▶ [AIM]
Pick out each line with the word "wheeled" from the material that follows.

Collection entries

###

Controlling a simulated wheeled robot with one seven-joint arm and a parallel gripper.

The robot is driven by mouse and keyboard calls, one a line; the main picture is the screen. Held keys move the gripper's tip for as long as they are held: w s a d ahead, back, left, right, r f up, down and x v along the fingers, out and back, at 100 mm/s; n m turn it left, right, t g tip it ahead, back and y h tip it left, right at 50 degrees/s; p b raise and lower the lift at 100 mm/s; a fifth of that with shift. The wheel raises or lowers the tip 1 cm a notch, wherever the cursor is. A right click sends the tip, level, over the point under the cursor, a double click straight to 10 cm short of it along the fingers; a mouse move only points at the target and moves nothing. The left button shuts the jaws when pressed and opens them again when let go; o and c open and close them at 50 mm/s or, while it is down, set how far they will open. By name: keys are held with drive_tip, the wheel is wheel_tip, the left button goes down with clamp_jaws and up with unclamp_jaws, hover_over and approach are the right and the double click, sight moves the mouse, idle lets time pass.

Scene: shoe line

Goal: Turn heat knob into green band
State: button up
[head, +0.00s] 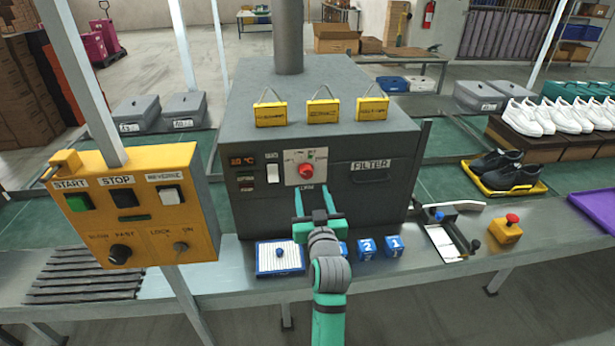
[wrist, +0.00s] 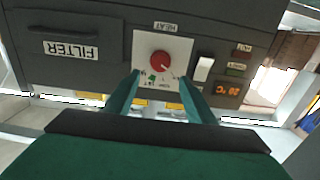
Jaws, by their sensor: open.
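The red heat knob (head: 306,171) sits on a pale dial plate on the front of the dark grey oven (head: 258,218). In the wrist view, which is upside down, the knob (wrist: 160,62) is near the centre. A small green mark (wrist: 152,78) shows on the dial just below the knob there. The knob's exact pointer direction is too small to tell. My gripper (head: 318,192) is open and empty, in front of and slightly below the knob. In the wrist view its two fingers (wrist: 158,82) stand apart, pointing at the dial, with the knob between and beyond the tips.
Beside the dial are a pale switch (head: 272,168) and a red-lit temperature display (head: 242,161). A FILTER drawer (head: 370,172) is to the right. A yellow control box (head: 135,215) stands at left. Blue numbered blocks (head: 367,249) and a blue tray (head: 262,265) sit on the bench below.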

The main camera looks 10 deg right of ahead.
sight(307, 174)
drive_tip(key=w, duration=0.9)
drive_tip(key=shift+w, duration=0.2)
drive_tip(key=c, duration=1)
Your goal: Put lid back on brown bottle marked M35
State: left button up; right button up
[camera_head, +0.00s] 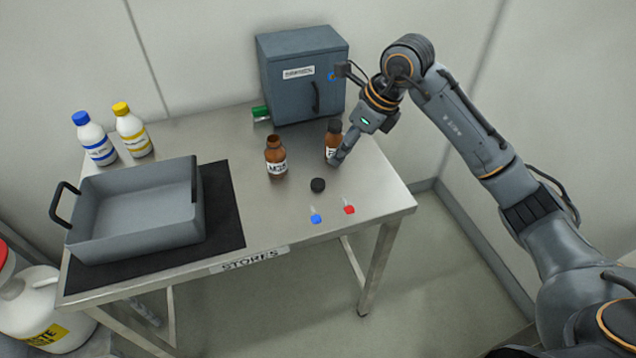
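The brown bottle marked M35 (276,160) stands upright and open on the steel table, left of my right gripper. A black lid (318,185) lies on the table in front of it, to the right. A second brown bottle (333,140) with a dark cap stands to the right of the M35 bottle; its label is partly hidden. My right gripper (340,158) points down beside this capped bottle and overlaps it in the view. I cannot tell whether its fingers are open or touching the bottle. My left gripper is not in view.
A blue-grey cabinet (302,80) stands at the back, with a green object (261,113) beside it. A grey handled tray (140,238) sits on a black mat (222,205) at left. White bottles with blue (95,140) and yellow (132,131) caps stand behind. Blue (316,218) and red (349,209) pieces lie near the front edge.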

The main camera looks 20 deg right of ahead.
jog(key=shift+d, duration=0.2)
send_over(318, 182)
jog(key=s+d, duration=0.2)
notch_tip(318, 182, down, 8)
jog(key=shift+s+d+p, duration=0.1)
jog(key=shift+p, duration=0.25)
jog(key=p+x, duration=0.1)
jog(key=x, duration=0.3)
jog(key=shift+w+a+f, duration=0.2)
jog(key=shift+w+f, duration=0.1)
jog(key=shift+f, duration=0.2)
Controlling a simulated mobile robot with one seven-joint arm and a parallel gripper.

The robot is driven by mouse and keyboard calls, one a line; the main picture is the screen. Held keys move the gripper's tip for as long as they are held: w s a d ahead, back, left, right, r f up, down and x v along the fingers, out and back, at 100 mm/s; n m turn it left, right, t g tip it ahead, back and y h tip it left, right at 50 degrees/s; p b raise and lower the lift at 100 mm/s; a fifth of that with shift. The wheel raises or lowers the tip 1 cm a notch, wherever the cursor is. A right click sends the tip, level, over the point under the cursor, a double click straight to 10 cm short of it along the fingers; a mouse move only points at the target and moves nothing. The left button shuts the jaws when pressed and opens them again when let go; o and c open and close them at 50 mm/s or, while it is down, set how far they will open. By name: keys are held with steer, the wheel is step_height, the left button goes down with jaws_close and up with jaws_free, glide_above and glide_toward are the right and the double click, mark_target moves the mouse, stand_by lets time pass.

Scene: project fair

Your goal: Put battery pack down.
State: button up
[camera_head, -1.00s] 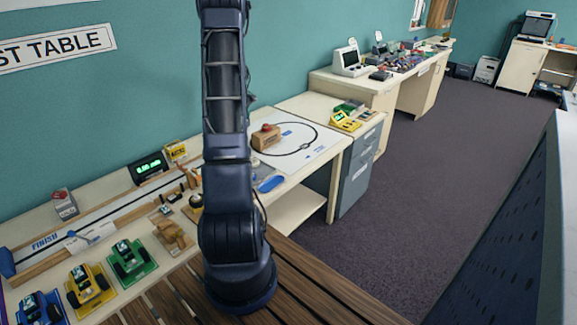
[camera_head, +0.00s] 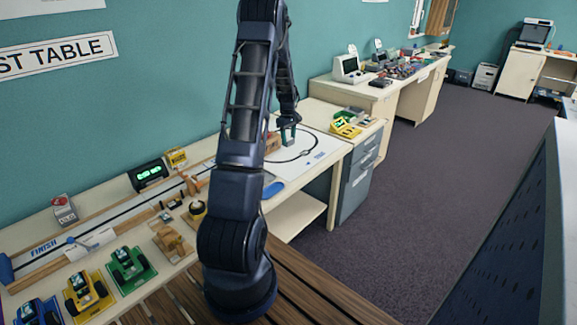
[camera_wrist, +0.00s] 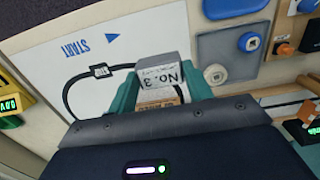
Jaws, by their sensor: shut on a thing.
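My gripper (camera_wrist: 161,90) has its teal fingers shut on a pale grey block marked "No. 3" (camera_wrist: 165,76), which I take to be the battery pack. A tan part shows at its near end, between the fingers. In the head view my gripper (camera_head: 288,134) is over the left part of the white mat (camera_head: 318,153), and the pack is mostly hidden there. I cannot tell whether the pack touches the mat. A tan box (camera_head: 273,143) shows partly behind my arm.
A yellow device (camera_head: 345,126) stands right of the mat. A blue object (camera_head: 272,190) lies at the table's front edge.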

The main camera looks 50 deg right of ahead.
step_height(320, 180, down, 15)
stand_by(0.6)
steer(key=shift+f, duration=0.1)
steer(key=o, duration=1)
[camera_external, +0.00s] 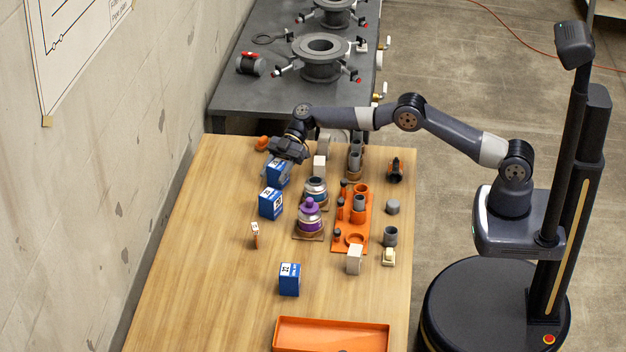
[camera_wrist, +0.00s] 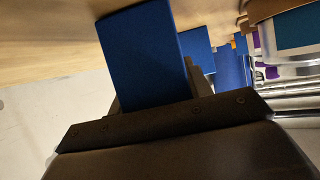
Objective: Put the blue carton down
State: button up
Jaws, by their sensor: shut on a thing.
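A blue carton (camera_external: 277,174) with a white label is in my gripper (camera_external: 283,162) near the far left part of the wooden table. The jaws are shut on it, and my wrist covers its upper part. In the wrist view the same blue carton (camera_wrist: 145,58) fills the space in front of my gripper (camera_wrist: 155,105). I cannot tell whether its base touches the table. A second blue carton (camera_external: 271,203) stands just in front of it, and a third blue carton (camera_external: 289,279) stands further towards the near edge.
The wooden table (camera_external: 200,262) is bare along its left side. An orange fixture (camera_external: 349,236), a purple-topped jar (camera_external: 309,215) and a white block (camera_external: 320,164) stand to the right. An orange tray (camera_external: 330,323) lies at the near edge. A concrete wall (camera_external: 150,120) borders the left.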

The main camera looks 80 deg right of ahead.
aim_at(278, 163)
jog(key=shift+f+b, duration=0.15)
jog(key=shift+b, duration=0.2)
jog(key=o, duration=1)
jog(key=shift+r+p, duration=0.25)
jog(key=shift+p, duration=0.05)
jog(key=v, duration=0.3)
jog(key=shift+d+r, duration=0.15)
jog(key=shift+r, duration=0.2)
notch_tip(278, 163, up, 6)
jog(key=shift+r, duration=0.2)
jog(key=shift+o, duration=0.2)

###

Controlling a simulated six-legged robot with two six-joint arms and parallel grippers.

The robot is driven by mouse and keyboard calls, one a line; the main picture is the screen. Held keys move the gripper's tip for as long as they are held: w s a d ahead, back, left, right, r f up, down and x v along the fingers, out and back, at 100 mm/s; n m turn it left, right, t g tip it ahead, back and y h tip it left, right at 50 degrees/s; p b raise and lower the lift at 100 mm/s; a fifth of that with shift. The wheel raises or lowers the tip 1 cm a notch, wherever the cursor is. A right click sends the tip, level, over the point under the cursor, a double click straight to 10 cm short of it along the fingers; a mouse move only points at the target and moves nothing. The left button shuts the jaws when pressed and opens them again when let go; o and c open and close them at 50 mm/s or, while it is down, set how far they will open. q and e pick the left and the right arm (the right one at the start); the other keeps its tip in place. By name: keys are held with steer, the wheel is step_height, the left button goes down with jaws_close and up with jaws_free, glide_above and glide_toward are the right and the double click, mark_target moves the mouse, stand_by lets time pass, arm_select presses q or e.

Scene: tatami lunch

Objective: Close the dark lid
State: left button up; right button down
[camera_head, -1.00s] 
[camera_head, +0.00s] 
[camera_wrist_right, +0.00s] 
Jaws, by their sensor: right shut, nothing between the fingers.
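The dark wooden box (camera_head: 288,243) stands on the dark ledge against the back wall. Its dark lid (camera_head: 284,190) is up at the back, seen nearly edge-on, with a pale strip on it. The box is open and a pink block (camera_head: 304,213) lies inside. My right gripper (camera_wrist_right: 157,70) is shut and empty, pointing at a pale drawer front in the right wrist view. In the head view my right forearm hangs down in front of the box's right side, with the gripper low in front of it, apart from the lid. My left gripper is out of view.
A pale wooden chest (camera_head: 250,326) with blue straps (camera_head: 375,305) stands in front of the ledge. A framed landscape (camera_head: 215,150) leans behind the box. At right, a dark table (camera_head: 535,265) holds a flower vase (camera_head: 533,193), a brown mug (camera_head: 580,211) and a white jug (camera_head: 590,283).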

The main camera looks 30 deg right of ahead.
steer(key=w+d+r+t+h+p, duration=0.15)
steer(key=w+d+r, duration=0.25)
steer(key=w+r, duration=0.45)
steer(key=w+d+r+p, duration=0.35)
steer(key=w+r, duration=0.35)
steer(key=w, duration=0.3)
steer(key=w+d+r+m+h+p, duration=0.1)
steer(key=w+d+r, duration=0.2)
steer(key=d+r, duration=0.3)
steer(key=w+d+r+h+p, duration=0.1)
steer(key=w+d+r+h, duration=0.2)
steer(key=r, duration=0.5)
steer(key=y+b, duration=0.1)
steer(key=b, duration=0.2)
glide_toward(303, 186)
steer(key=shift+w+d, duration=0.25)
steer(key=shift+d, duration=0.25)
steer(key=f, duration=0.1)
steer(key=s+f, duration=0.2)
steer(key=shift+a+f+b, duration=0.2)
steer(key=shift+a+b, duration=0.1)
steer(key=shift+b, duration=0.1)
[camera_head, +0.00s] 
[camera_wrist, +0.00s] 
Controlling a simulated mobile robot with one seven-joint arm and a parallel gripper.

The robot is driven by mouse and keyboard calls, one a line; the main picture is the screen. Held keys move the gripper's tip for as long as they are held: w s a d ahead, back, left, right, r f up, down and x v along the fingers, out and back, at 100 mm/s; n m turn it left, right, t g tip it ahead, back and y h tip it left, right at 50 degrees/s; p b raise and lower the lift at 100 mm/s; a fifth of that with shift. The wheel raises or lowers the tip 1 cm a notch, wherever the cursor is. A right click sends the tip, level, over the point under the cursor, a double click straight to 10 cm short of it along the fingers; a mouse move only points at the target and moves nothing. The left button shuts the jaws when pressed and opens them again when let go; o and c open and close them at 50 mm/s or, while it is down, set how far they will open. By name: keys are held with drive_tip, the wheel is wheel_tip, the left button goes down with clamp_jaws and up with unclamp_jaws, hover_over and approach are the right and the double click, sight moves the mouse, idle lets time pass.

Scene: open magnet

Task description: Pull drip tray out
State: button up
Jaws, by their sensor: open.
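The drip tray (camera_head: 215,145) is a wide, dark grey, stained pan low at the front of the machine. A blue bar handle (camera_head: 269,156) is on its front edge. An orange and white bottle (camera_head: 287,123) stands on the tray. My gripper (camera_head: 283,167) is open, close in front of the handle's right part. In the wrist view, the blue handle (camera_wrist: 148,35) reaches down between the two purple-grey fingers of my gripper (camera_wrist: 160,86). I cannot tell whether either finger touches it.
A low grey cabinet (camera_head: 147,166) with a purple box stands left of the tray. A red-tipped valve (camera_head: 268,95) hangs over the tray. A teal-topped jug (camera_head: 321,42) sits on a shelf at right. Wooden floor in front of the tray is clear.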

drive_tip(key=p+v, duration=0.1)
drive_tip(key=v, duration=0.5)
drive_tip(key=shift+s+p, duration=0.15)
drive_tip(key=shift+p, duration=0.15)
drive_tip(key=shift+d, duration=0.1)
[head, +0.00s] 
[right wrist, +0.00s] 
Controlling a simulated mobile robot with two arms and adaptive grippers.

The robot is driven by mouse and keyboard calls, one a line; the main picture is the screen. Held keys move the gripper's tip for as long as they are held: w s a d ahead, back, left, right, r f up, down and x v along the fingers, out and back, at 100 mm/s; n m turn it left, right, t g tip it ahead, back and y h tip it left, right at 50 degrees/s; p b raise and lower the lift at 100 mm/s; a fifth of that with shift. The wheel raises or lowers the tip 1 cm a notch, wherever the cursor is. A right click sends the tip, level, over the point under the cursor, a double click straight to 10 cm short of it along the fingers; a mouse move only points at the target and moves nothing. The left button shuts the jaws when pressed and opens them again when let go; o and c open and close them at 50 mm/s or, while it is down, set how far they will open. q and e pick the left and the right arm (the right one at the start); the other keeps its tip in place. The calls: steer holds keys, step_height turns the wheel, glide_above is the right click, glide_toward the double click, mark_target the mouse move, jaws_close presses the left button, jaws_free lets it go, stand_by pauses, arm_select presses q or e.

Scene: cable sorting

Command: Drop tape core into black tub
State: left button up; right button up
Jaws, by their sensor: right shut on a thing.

###

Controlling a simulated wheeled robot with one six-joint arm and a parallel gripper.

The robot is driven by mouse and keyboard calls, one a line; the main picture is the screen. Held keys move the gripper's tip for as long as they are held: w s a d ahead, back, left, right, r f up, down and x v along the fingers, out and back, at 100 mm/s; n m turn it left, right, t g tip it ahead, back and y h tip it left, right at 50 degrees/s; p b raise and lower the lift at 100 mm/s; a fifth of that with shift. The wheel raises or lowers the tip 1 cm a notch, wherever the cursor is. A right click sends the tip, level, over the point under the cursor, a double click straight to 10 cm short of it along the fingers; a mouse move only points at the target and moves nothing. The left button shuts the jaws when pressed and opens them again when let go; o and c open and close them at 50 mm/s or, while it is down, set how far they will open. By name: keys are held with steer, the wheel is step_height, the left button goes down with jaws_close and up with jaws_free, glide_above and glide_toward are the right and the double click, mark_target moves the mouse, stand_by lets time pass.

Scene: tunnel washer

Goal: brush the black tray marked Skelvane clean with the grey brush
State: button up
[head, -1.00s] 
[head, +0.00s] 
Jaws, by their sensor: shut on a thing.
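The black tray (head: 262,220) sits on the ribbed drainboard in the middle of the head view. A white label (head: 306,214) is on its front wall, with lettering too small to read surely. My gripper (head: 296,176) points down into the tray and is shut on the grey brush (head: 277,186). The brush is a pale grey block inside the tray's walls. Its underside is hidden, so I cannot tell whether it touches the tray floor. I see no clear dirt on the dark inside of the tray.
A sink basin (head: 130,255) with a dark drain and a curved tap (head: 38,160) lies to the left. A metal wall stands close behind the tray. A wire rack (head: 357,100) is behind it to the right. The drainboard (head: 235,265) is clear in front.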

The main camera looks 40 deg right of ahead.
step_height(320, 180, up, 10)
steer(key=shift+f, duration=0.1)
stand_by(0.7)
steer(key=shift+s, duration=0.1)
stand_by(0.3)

###

▶ [SOLUTION TO THIS TASK]
Controlling a simulated wheeled robot with one seven-joint arm and a parallel gripper.
Controlling a simulated wheeled robot with one six-joint arm and a parallel gripper.

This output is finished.